Robot state and action records:
* * * * * * * * *

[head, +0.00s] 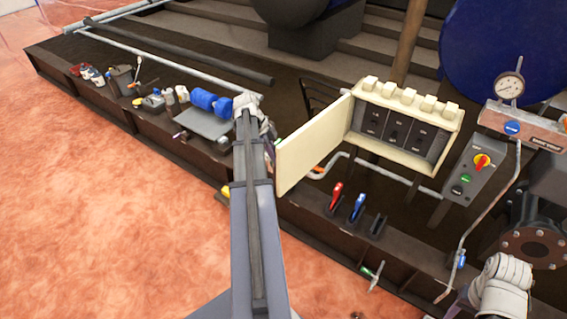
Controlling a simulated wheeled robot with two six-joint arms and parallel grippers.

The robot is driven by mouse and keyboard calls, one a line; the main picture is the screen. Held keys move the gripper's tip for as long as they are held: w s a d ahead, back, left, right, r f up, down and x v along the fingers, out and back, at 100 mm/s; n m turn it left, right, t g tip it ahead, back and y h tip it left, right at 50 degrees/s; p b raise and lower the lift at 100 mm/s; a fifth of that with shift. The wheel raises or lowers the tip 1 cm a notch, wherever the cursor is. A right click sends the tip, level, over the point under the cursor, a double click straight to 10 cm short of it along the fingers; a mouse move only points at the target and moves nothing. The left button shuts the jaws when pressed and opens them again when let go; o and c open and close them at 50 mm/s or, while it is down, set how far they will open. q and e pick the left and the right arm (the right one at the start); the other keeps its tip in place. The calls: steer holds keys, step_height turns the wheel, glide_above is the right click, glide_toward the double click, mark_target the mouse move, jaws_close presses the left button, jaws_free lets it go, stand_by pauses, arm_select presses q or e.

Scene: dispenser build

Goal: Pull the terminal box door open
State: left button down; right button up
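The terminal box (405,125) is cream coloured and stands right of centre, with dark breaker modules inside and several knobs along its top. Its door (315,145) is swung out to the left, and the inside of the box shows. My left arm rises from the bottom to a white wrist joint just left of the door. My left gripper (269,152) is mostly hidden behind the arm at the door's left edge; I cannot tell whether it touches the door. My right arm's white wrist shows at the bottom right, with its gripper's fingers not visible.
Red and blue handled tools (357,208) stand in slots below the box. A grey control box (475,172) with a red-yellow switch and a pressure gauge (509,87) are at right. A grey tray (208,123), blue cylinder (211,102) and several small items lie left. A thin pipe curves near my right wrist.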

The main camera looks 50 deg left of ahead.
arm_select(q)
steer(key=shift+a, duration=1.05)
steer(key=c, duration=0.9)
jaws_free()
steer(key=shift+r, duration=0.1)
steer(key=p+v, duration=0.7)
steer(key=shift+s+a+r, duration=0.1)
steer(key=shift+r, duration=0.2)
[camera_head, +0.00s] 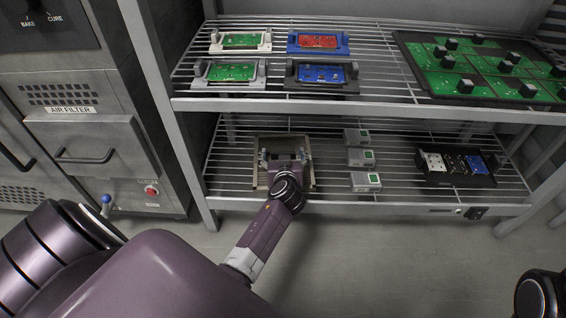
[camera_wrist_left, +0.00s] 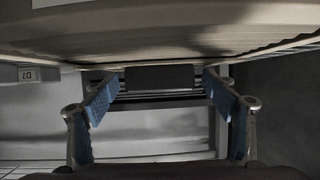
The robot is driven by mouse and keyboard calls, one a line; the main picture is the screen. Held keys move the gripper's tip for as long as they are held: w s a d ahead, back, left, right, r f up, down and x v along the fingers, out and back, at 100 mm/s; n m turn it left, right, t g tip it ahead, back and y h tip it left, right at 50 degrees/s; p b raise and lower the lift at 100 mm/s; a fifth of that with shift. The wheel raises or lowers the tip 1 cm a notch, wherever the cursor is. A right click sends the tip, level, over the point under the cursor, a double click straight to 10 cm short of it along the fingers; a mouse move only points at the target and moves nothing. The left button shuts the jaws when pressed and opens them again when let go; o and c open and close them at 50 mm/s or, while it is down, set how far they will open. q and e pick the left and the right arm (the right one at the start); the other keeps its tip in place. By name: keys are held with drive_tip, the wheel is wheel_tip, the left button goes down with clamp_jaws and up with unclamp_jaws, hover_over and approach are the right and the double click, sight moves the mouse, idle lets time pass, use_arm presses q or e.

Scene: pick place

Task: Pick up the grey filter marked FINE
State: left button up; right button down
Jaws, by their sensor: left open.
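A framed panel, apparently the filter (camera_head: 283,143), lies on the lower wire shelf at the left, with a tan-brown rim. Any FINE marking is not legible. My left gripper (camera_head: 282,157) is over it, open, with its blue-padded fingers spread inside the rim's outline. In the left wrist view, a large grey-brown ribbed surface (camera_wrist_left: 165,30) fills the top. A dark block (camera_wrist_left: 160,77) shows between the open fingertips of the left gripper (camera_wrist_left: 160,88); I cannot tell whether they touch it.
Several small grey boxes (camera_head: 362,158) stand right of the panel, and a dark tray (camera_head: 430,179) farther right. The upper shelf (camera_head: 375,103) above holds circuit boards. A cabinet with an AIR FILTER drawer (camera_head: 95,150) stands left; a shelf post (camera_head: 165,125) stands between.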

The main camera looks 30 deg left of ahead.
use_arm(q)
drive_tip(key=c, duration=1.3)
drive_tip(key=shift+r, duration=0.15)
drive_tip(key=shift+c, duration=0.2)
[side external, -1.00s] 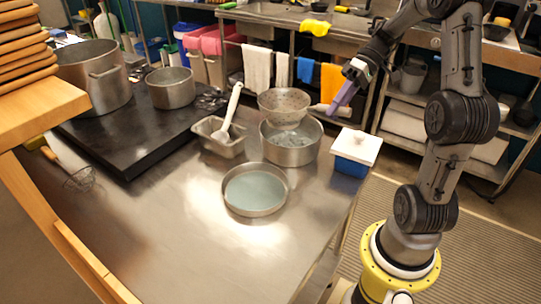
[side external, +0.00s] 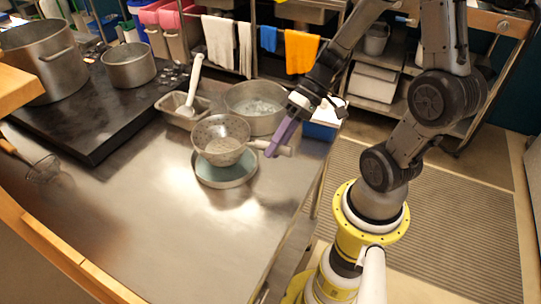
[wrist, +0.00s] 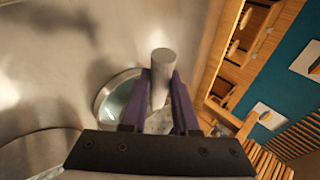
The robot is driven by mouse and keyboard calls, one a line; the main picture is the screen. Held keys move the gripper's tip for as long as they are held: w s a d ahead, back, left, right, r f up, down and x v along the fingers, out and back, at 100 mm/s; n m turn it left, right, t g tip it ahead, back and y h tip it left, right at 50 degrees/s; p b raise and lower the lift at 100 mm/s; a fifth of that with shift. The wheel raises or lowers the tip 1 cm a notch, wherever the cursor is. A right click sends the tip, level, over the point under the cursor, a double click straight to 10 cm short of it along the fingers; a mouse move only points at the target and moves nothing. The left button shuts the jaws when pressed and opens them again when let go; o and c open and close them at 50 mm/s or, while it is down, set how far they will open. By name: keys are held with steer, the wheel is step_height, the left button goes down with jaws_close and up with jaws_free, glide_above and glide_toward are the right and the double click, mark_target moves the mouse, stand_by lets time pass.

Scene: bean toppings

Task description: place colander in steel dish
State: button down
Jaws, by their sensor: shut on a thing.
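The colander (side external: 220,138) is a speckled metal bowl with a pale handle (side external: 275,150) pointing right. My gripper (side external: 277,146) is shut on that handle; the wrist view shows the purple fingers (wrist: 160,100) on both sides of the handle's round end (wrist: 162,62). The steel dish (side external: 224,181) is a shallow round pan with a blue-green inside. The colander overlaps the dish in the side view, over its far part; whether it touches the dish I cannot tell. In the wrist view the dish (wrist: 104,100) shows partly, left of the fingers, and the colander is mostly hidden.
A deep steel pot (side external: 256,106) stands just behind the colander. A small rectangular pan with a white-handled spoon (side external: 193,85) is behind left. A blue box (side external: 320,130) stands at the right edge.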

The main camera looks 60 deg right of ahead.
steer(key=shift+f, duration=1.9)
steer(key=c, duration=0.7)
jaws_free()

* * * * * * * * *

■ EXERCISE:
Every line of the data above should be quoted exactly. Omit the pictures.

■ THE SOLUTION:
[head, +0.00s] 
Controlling a simulated wheeled robot with two six-joint arms and parallel grippers.

The robot is driven by mouse and keyboard calls, one a line; the main picture is the screen. Held keys move the gripper's tip for as long as they are held: w s a d ahead, back, left, right, r f up, down and x v along the fingers, out and back, at 100 mm/s; n m turn it left, right, t g tip it ahead, back and y h tip it left, right at 50 degrees/s; p b raise and lower the lift at 100 mm/s; a fifth of that with shift. The wheel raises or lowers the tip 1 cm a notch, wherever the cursor is. A right click sends the tip, level, over the point under the cursor, a double click straight to 10 cm short of it along the fingers; a mouse move only points at the target and moves nothing. The left button shuts the jaws when pressed and opens them again when let go; o and c open and close them at 50 mm/s or, while it is down, set how far they will open. q and e pick the left and the right arm (the right one at the start); the other keeps its tip in place. The calls: steer holds keys, step_height turns the wheel, glide_above is the right click, glide_toward the double click, mark_target the mouse move, jaws_close presses the left button, jaws_free lets it go, stand_by pauses, arm_select presses q or e.

Scene: dispenser build

Goal: Pull the terminal box door open
State: left button down; right button up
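The terminal box (405,125) is cream coloured and stands right of centre, with dark breaker modules inside and several knobs along its top. Its door (315,145) is swung out to the left, and the inside of the box shows. My left arm rises from the bottom to a white wrist joint just left of the door. My left gripper (269,152) is mostly hidden behind the arm at the door's left edge; I cannot tell whether it touches the door. My right arm's white wrist shows at the bottom right, with its gripper's fingers not visible.
Red and blue handled tools (357,208) stand in slots below the box. A grey control box (475,172) with a red-yellow switch and a pressure gauge (509,87) are at right. A grey tray (208,123), blue cylinder (211,102) and several small items lie left. A thin pipe curves near my right wrist.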

The main camera looks 50 deg left of ahead.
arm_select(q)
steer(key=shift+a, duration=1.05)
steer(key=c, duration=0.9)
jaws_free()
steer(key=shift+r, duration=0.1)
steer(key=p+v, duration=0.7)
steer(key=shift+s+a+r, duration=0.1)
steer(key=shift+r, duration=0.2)
[camera_head, +0.00s] 
[camera_wrist_left, +0.00s] 
The robot is driven by mouse and keyboard calls, one a line; the main picture is the screen. Held keys move the gripper's tip for as long as they are held: w s a d ahead, back, left, right, r f up, down and x v along the fingers, out and back, at 100 mm/s; n m turn it left, right, t g tip it ahead, back and y h tip it left, right at 50 degrees/s; p b raise and lower the lift at 100 mm/s; a fifth of that with shift. The wheel raises or lowers the tip 1 cm a notch, wherever the cursor is. A right click sends the tip, level, over the point under the cursor, a double click straight to 10 cm short of it along the fingers; a mouse move only points at the target and moves nothing. The left button shuts the jaws when pressed and opens them again when let go; o and c open and close them at 50 mm/s or, while it is down, set how far they will open. q and e pick the left and the right arm (the right one at the start); the other keeps its tip in place. By name: keys are held with drive_tip, the wheel is wheel_tip, the left button goes down with clamp_jaws and up with unclamp_jaws, hover_over and approach are the right and the double click, sight moves the mouse, idle lets time pass, use_arm presses q or e.

Scene: pick place

Task: Pick up the grey filter marked FINE
State: left button up; right button down
Jaws, by their sensor: left open.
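A framed panel, apparently the filter (camera_head: 283,143), lies on the lower wire shelf at the left, with a tan-brown rim. Any FINE marking is not legible. My left gripper (camera_head: 282,157) is over it, open, with its blue-padded fingers spread inside the rim's outline. In the left wrist view, a large grey-brown ribbed surface (camera_wrist_left: 165,30) fills the top. A dark block (camera_wrist_left: 160,77) shows between the open fingertips of the left gripper (camera_wrist_left: 160,88); I cannot tell whether they touch it.
Several small grey boxes (camera_head: 362,158) stand right of the panel, and a dark tray (camera_head: 430,179) farther right. The upper shelf (camera_head: 375,103) above holds circuit boards. A cabinet with an AIR FILTER drawer (camera_head: 95,150) stands left; a shelf post (camera_head: 165,125) stands between.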

The main camera looks 30 deg left of ahead.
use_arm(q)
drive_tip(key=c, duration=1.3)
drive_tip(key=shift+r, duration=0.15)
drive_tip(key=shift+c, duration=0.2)
[side external, -1.00s] 
[side external, +0.00s] 
[wrist, +0.00s] 
The robot is driven by mouse and keyboard calls, one a line; the main picture is the screen. Held keys move the gripper's tip for as long as they are held: w s a d ahead, back, left, right, r f up, down and x v along the fingers, out and back, at 100 mm/s; n m turn it left, right, t g tip it ahead, back and y h tip it left, right at 50 degrees/s; p b raise and lower the lift at 100 mm/s; a fifth of that with shift. The wheel raises or lowers the tip 1 cm a notch, wherever the cursor is. A right click sends the tip, level, over the point under the cursor, a double click straight to 10 cm short of it along the fingers; a mouse move only points at the target and moves nothing. The left button shuts the jaws when pressed and opens them again when let go; o and c open and close them at 50 mm/s or, while it is down, set how far they will open. By name: keys are held with steer, the wheel is step_height, the left button goes down with jaws_close and up with jaws_free, glide_above and glide_toward are the right and the double click, mark_target moves the mouse, stand_by lets time pass.

Scene: bean toppings

Task description: place colander in steel dish
State: button down
Jaws, by their sensor: shut on a thing.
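The colander (side external: 220,138) is a speckled metal bowl with a pale handle (side external: 275,150) pointing right. My gripper (side external: 277,146) is shut on that handle; the wrist view shows the purple fingers (wrist: 160,100) on both sides of the handle's round end (wrist: 162,62). The steel dish (side external: 224,181) is a shallow round pan with a blue-green inside. The colander overlaps the dish in the side view, over its far part; whether it touches the dish I cannot tell. In the wrist view the dish (wrist: 104,100) shows partly, left of the fingers, and the colander is mostly hidden.
A deep steel pot (side external: 256,106) stands just behind the colander. A small rectangular pan with a white-handled spoon (side external: 193,85) is behind left. A blue box (side external: 320,130) stands at the right edge.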

The main camera looks 60 deg right of ahead.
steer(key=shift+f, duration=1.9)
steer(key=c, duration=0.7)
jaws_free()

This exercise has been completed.